Collected material:
┄┄┄┄┄┄┄┄┄┄┄┄┄┄┄┄┄┄┄┄

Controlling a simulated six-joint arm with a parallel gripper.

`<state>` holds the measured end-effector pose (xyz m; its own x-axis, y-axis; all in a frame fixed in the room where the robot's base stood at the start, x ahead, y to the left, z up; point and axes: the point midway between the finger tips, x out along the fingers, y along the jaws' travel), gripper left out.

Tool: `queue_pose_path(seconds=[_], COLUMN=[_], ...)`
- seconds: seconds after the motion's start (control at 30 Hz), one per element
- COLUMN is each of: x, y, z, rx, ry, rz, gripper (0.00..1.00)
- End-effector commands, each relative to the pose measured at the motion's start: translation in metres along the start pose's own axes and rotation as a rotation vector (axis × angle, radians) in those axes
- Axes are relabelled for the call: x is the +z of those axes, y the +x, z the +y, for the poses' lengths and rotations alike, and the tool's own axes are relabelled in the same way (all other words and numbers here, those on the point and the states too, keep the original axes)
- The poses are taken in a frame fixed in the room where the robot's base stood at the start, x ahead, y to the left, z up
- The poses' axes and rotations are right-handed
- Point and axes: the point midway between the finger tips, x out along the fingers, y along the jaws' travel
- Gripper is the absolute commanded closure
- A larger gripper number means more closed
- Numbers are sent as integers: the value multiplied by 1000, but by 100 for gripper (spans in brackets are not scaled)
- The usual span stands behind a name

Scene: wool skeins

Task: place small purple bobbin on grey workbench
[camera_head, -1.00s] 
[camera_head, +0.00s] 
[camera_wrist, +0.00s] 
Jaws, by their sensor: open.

┄┄┄┄┄┄┄┄┄┄┄┄┄┄┄┄┄┄┄┄

Exercise brief:
From the data above, copy out every line with the string "measured" in it.

Result:
`<state>` holds the measured end-effector pose (xyz m; its own x-axis, y-axis; all in a frame fixed in the room where the robot's base stood at the start, x ahead, y to the left, z up; point and axes: the point midway between the finger tips, x out along the fingers, y along the jaws' travel), gripper left out.
- End-effector commands, each relative to the pose measured at the motion's start: translation in metres along the start pose's own axes and rotation as a rotation vector (axis × angle, radians) in those axes

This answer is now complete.